Hommage à l’Abbé Pierre

La voix des démunis et des salariés de la boutique solidarité

24 janvier 2007

La mort de l’Abbé Pierre a suscité de nombreux témoignages de sympathie et d’admiration pour cet homme qui a dédié sa vie aux plus démunis. Hommes et femmes politiques, présidents d’associations, religieux... Mais au fond, ce sont ceux qui fréquentent au quotidien la fondation Abbé Pierre, et ses boutiques solidarités, qui peuvent aujourd’hui le mieux s’exprimer. Les sans-abri, les bénévoles, les salariés de la fondation. Témoignages de vie.

• Alix, 39 ans : 7 ans à la boutique Solidarité de Saint-Benoît

« Le respect est un art de vivre, une hygiène de vie »

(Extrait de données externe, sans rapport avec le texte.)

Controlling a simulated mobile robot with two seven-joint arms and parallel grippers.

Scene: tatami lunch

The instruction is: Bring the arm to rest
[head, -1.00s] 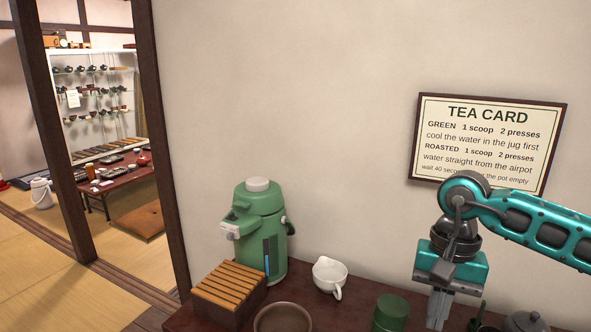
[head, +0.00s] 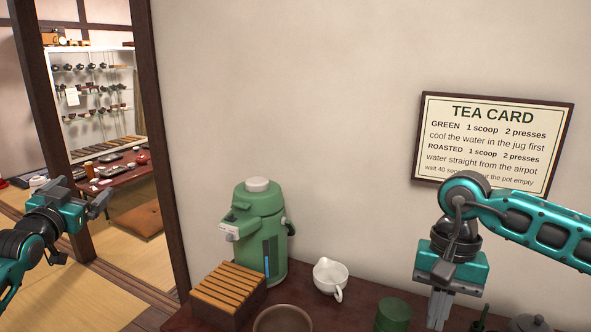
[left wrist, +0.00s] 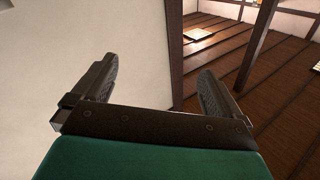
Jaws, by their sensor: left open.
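My left arm comes in from the left in the head view. Its left gripper (head: 100,196) is raised in front of the doorway, open and empty, clear of the counter. In the left wrist view the two fingers of the left gripper (left wrist: 158,88) stand wide apart with nothing between them. My right arm comes in from the right, and its right gripper (head: 437,312) points down over the counter. Its fingertips are near the lower picture edge, and I cannot tell whether they are apart or closed.
On the dark counter (head: 365,296) stand a green airpot (head: 262,228), a slatted wooden box (head: 228,290), a white jug (head: 330,276), a brown bowl (head: 283,318) and a green canister (head: 393,314). A tea card (head: 490,140) hangs on the wall. A low table (head: 122,178) stands beyond the doorway.

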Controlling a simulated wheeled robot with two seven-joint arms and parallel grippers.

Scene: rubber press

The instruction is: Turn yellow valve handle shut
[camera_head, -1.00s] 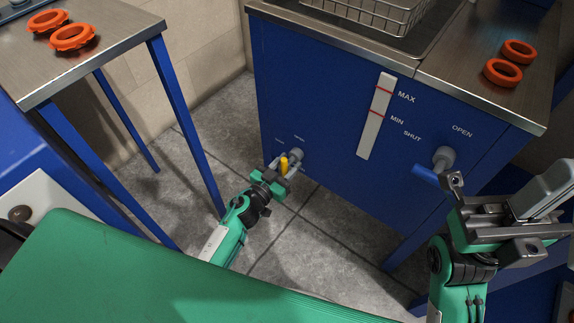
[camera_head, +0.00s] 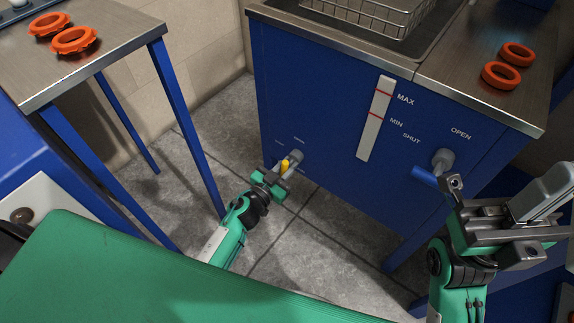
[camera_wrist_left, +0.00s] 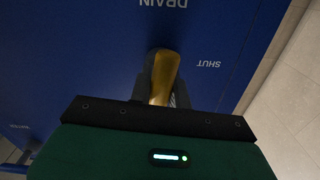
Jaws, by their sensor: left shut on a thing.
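The yellow valve handle (camera_head: 284,166) sits low on the blue cabinet front, on a grey valve stem (camera_head: 296,155). My left gripper (camera_head: 277,173) is shut on it. In the left wrist view the yellow handle (camera_wrist_left: 164,78) lies between the dark fingers (camera_wrist_left: 160,92), which hide its lower end. My right gripper (camera_head: 490,217) appears open and empty at the right, close to the blue handle.
A blue valve handle (camera_head: 424,175) with its own SHUT and OPEN labels is on the cabinet (camera_head: 320,95) at right. A level gauge (camera_head: 376,118) is between the valves. A steel table (camera_head: 110,50) with orange rings stands left; its blue leg (camera_head: 187,125) is near my left arm.

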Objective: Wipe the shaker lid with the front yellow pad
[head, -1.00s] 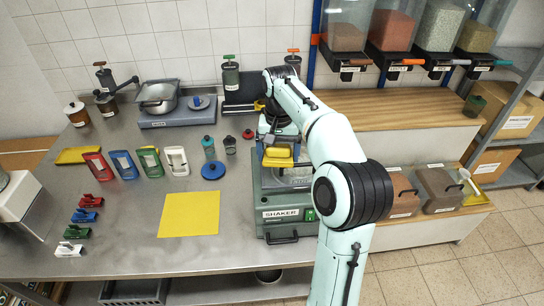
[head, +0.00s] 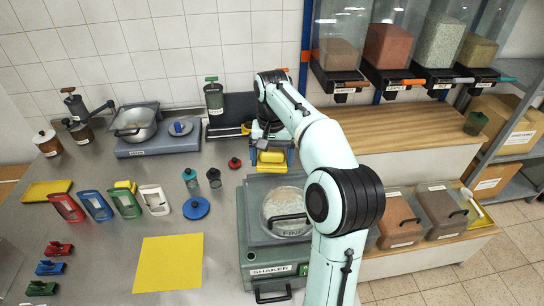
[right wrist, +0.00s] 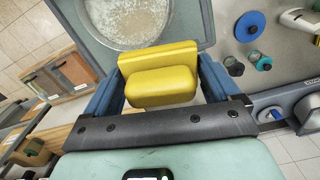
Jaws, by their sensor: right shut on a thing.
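My right gripper (head: 270,160) is shut on a yellow pad (head: 271,157). In the right wrist view the pad (right wrist: 160,75) sits between the blue fingers (right wrist: 165,95). The gripper is at the back edge of the shaker (head: 245,225), apart from the middle of its lid. The round, clear shaker lid (head: 285,208) has a black handle, and pale specks show on or through it. It also shows in the right wrist view (right wrist: 128,22), beyond the pad. Whether the pad touches anything beneath it cannot be told. My left gripper is not in view.
A yellow sheet (head: 168,262) lies left of the shaker. A blue disc (head: 196,208), small jars (head: 190,178) and coloured frames (head: 125,203) stand behind it. Another yellow piece (head: 125,185) is partly hidden by the frames. Dispensers (head: 388,50) hang at the back right.

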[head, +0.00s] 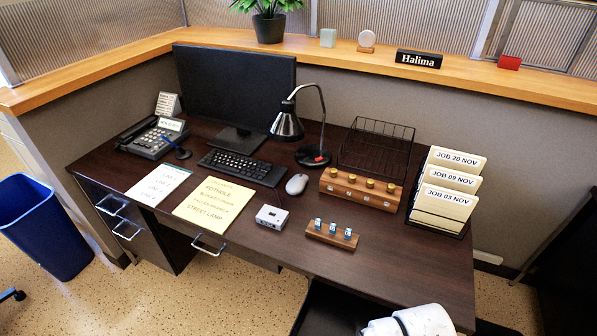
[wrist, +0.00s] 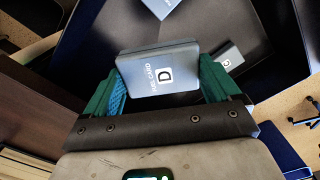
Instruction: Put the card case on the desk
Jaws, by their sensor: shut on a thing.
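The card case (wrist: 150,58) is a grey-blue box marked "FUEL CARD" with a letter D. My gripper (wrist: 162,78) has its green fingers on both sides of the case and is shut on it, in the wrist view. The dark brown desk (head: 337,262) fills the middle of the head view. My gripper and the case do not show in the head view; only a white part of my arm shows at its bottom right.
On the desk stand a monitor (head: 236,88), a lamp (head: 287,125), a phone (head: 155,140), a wire rack (head: 375,147) and a job-card holder (head: 445,190). Bare desk lies right of the small wooden block (head: 331,236). Beyond the case is a dark surface (wrist: 110,25) with a D-marked item (wrist: 229,56).

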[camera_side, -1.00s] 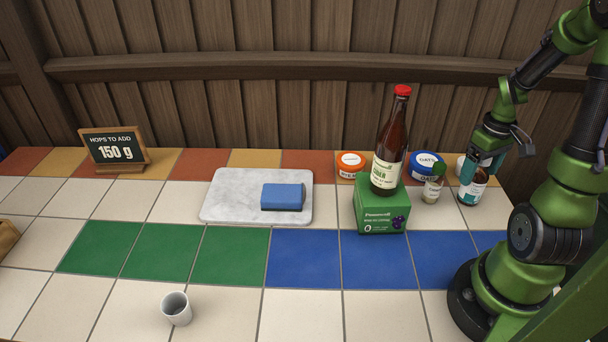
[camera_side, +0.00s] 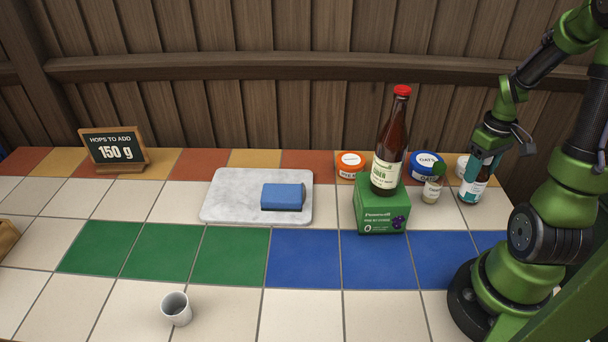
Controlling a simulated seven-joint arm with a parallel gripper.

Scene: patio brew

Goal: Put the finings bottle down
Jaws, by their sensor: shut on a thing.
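A small dark bottle with a white and teal label (camera_side: 473,189) is at the right, at the back of the tiled counter; its label is too small to read, but it is the bottle in my gripper. My gripper (camera_side: 478,170), with teal fingers, is shut on its upper part from above. The fingers hide its neck and cap. The bottle is close to upright. I cannot tell whether its base touches the tiles.
A small green-capped bottle (camera_side: 433,187) stands just left, with white-lidded tubs (camera_side: 427,161) behind. A tall red-capped bottle (camera_side: 389,150) stands on a green box (camera_side: 381,216). A marble board (camera_side: 235,197) bears a blue sponge (camera_side: 283,196). Blue tiles (camera_side: 375,262) in front are clear.

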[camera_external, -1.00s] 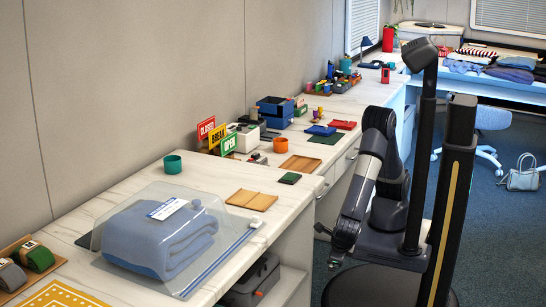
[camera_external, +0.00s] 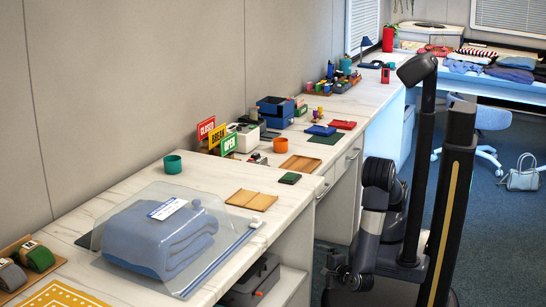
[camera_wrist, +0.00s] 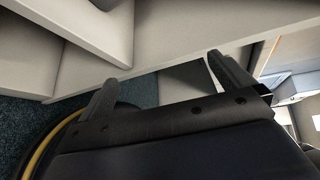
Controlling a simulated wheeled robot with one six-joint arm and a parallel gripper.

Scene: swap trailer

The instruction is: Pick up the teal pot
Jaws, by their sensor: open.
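The teal pot (camera_external: 172,164) is a small round cup standing upright on the near white marble-look counter (camera_external: 215,182), close to the wall. My gripper (camera_external: 347,277) hangs low beside the cabinets, below the counter top and well to the right of the pot. In the wrist view my gripper (camera_wrist: 165,88) has its two fingers spread wide with nothing between them. The wrist view faces the pale cabinet fronts and blue carpet; the pot does not show there.
A bagged blue folded cloth (camera_external: 165,235) lies in front of the pot. An orange pot (camera_external: 281,145) stands farther back. The counter edge lies between my arm and the pot.

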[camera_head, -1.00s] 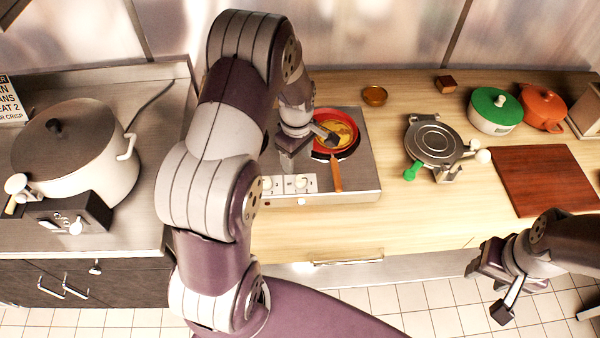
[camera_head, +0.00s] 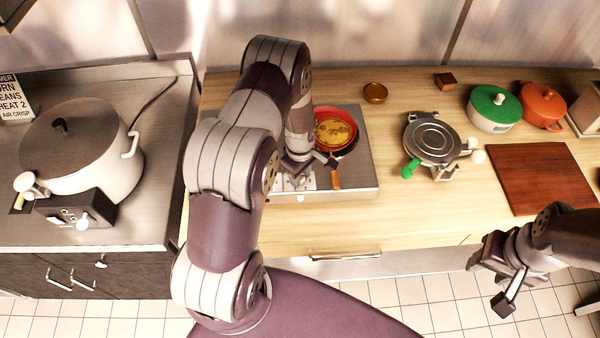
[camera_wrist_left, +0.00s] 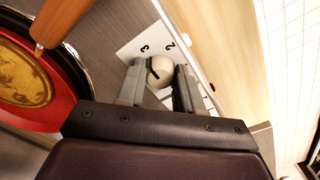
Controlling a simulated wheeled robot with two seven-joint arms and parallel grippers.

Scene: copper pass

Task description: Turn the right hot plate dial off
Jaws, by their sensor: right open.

Je viens à la boutique solidarité presque tous les jours depuis 7 ans. La mort de l’Abbé Pierre m’a beaucoup touché, je l’appréciais beaucoup. Mais pour moi, il n’est pas mort. Son œuvre continue, il a laissé plein de choses derrière lui : les bénévoles qui nous accompagnent à la boutique solidarité, les valeurs de fraternité que nous avons découvert, une famille. Ici, j’ai appris à respecter les autres et donc moi-même.
Avant, j’avais une certaine idée du respect, mais je n’avais pas compris cette valeur de façon aussi profonde. J’ai appris à apprécier le respect, j’ai beaucoup progressé et j’ai découvert mon identité. Maintenant je travaille, j’ai un toit, j’ai arrêté l’alcool et le reste.
Aujourd’hui encore, ce n’est pas facile de tenir bon, mais chaque jour, je m’accroche, en venant à la boutique Solidarité. C’est ma cure. Ici, je peux discuter avec les copains, et les animateurs sont à notre écoute. Je connais tout le monde ici. C’est vraiment comme une grande famille. J’aime venir donner un coup de main à la boutique. Je viens aussi pour les fêtes de fin d’année. Pourtant, j’ai la possibilité de faire autre chose, mais je préfère partager avec mes amis.
Quand je croise un copain dans la rue et qu’il a besoin de quelque chose, je lui donne, je l’aide comme je peux. Alors qu’avant, avec certaines personnes, c’était les bagarres et les vols. Maintenant, nous sommes devenus amis, voire meilleurs amis. Tout ça grâce au respect. Aujourd’hui, je le sais, le respect est un art de vivre, une hygiène de vie. Je sais que je reviens de très loin et que je dois encore m’accrocher pour m’en sortir. Mais à force de galérer, d’avoir connu la faim et le froid, on s’aperçoit que l’on peut y arriver. Je compte bien donner l’exemple.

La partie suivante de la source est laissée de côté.